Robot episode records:
+++

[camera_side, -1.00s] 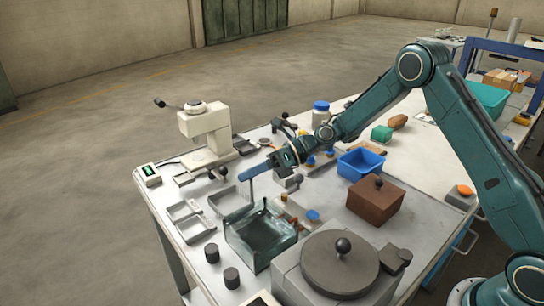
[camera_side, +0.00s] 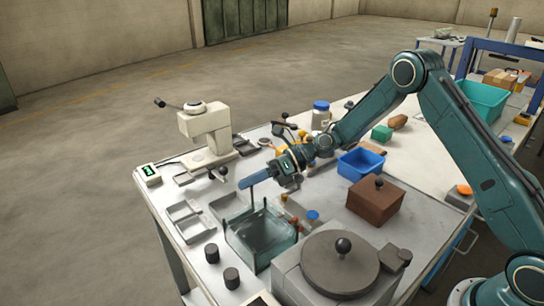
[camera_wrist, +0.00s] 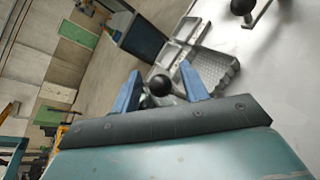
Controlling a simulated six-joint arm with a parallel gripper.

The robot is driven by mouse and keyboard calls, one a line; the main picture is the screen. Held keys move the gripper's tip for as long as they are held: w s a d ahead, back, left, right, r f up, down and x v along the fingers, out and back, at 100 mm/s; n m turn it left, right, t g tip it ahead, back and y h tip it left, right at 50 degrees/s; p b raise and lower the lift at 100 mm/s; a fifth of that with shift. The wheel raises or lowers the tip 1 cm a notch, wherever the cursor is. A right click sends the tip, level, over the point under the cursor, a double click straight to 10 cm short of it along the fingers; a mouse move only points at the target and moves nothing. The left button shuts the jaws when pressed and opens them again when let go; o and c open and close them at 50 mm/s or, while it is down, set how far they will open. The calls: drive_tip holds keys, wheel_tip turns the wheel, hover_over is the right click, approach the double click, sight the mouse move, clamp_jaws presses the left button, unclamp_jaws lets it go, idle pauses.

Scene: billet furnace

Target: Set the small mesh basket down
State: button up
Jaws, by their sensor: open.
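My gripper (camera_side: 246,183) reaches left, just above the far side of the glass tank (camera_side: 245,247), with its blue fingers nearly level. In the wrist view, the blue fingers (camera_wrist: 159,78) are spread apart. A black ball knob (camera_wrist: 160,85) shows between them; I cannot tell how far beyond the fingertips it is or whether it belongs to the small mesh basket. Thin dark rods (camera_side: 252,198) rise at the tank under the fingers. I cannot clearly make out the basket in either view. A grey, mesh-textured tray (camera_wrist: 213,70) lies beyond the right finger.
A cream press (camera_side: 208,130) stands at the back left, with shallow metal trays (camera_side: 184,217) before it. A round-lidded unit (camera_side: 340,265), a brown box (camera_side: 375,198) and a blue bin (camera_side: 361,162) stand to the right. Two dark cylinders (camera_side: 231,277) stand near the front left.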

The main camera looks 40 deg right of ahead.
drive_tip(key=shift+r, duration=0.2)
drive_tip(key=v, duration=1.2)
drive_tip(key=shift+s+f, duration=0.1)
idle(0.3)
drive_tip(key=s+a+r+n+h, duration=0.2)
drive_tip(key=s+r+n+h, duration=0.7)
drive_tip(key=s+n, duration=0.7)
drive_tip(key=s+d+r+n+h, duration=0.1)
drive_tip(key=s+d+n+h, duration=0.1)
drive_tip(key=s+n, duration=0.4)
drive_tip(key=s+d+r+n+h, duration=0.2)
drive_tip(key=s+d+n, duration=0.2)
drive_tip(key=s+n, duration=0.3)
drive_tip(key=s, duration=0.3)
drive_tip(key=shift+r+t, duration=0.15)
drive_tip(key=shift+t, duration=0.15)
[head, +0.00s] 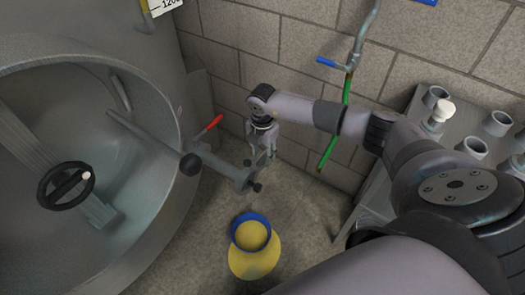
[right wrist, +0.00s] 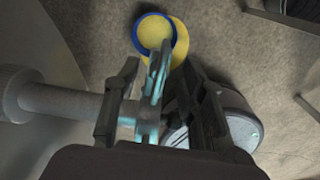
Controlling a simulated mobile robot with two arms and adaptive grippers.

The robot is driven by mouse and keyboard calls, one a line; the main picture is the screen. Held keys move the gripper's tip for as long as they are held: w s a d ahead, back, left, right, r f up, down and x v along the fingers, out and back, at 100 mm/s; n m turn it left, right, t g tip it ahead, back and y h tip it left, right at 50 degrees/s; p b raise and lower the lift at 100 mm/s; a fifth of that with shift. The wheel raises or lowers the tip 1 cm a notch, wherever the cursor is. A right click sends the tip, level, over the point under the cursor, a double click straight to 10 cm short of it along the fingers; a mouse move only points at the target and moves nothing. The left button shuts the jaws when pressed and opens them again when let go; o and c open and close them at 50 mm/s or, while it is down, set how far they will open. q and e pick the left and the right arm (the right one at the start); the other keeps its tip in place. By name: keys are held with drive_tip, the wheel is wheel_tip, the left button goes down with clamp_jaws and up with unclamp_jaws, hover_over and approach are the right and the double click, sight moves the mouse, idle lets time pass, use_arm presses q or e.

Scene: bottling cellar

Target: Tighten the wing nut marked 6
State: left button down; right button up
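My right gripper (head: 263,150) points downward beside a grey valve fitting (head: 232,172) with dark knobs, near the tank wall. In the right wrist view its dark fingers (right wrist: 160,100) stand apart. Between them is a pale blue-grey, wing-like part (right wrist: 157,78); gaps seem to show on both sides, and contact cannot be made out. A grey shaft (right wrist: 65,100) comes in from the left toward this part. No number 6 is readable, so I cannot tell whether this is the wing nut marked 6. My left gripper is not in view.
A yellow vessel with a blue rim (head: 250,217) stands on the floor below. A tank opening with a handwheel (head: 66,186) is left. A green hose (head: 334,138) hangs behind.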

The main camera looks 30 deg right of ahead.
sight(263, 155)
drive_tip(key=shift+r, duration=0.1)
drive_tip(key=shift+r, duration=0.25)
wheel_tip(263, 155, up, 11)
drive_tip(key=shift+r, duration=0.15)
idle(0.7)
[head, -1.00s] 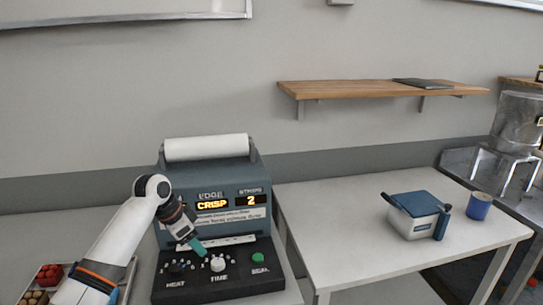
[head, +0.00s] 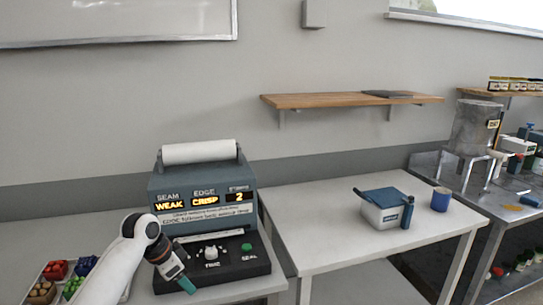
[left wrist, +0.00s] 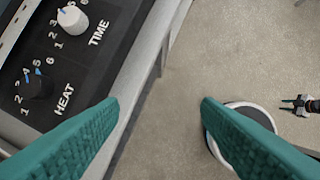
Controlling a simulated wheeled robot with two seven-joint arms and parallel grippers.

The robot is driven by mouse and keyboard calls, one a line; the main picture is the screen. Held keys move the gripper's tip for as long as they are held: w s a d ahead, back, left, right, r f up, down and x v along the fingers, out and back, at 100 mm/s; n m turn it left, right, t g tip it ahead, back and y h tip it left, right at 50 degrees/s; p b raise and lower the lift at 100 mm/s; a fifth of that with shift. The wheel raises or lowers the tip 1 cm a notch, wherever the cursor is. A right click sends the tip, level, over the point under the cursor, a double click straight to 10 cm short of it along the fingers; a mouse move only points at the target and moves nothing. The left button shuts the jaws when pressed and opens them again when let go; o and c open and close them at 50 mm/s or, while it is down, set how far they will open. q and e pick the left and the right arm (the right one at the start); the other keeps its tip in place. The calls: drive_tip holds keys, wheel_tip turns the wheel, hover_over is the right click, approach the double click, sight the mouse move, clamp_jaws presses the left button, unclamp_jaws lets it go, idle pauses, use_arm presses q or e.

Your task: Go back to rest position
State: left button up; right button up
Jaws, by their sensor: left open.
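My left gripper (head: 187,284) is in front of the lower left of the sealing machine (head: 162,186) in the head view. In the left wrist view its two teal fingers (left wrist: 155,140) are spread apart with nothing between them. The machine's panel shows "WEAK", "CRISP" and "2". The white TIME knob (head: 211,252) and green SEAL button (head: 246,247) are visible. The HEAT knob also shows in the left wrist view (left wrist: 38,86), beside the TIME knob (left wrist: 72,20), both apart from the fingers. My right gripper is not identifiable in the head view.
A tray (head: 37,297) of coloured items lies left of my arm. A second table (head: 320,230) to the right holds a white and blue box (head: 382,215) and a blue cup (head: 440,199). Floor (left wrist: 215,60) shows beyond the machine table's edge.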

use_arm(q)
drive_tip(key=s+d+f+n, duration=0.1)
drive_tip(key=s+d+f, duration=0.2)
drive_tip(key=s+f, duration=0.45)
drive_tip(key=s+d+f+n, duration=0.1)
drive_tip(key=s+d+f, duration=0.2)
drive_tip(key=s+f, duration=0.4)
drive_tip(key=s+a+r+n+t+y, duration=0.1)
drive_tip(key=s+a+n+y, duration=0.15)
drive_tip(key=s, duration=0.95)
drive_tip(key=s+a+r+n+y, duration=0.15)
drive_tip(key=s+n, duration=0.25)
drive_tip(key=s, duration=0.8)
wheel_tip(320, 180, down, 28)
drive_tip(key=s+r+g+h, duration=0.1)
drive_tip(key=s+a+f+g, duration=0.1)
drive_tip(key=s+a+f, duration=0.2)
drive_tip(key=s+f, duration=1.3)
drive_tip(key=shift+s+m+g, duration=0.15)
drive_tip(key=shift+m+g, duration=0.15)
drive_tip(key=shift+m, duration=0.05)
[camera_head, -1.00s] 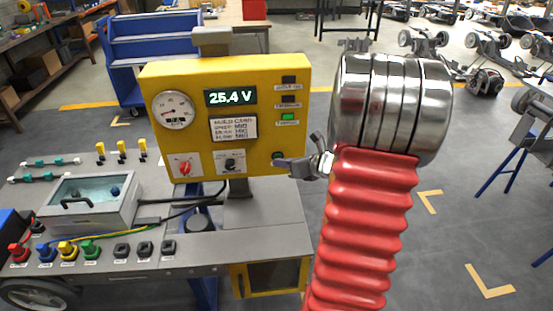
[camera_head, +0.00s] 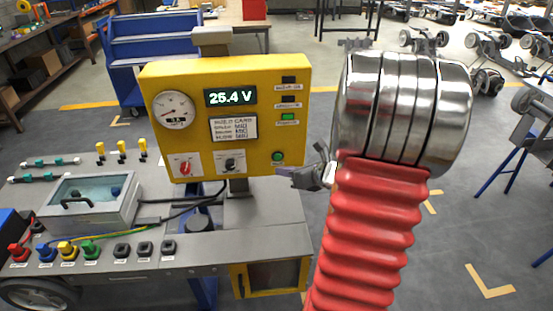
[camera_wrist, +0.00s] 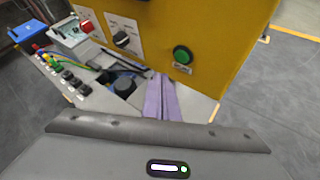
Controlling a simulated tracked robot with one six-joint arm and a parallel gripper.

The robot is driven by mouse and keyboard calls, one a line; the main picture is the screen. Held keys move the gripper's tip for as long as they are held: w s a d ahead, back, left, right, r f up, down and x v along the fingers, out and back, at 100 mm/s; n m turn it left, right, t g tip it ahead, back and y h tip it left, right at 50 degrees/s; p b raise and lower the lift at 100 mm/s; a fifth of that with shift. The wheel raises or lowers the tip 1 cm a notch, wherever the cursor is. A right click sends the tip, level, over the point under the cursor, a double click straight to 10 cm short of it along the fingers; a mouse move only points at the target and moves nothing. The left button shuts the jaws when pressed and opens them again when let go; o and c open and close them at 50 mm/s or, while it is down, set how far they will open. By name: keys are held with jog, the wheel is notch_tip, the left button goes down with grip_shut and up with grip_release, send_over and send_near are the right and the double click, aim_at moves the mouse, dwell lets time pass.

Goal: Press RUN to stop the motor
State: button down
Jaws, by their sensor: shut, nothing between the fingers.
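The yellow control panel (camera_head: 230,80) stands upright on the bench, with a lit readout (camera_head: 231,97) of 25.4 V. A round green button (camera_head: 278,157) sits at its lower right; its label is too small to read. In the wrist view the green button (camera_wrist: 182,55) shows in full, above and right of the fingertips. My gripper (camera_head: 283,172) is shut and empty, just below and right of the button and apart from it. In the wrist view my gripper's fingers (camera_wrist: 161,82) are together.
A red knob (camera_head: 185,168) and a black knob (camera_head: 231,164) sit left of the button. A dial gauge (camera_head: 174,110) and a small green indicator (camera_head: 288,116) are higher up. A clear-lidded box (camera_head: 90,203) and several coloured terminals (camera_head: 67,250) occupy the bench's left side.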

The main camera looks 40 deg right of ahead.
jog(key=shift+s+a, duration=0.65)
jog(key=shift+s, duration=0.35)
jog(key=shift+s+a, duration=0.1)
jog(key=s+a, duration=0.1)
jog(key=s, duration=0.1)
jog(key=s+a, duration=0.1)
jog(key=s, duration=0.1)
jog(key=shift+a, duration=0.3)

+++

DIRECTIONS: Up to and including the line that contains "State: button up", print the records above exactly from their first line, without any pictures.

SOLUTION FOR THIS EXERCISE:
[camera_side, -1.00s] 
[camera_side, +0.00s] 
[camera_wrist, +0.00s] 
Controlling a simulated six-joint arm with a parallel gripper.

The robot is driven by mouse and keyboard calls, one a line; the main picture is the screen. Held keys move the gripper's tip for as long as they are held: w s a d ahead, back, left, right, r f up, down and x v along the fingers, out and back, at 100 mm/s; n m turn it left, right, t g tip it ahead, back and y h tip it left, right at 50 degrees/s; p b raise and lower the lift at 100 mm/s; a fifth of that with shift. The wheel raises or lowers the tip 1 cm a notch, wherever the cursor is. A right click sends the tip, level, over the point under the cursor, a double click straight to 10 cm short of it along the fingers; a mouse move only points at the target and moves nothing. The left button shuts the jaws when pressed and opens them again when let go; o and c open and close them at 50 mm/s or, while it is down, set how far they will open. The calls: drive_tip holds keys, wheel_tip turns the wheel, hover_over is the right click, approach the double click, sight the mouse move, clamp_jaws presses the left button, unclamp_jaws lets it go, idle pauses.

Scene: billet furnace

Target: Set the small mesh basket down
State: button up

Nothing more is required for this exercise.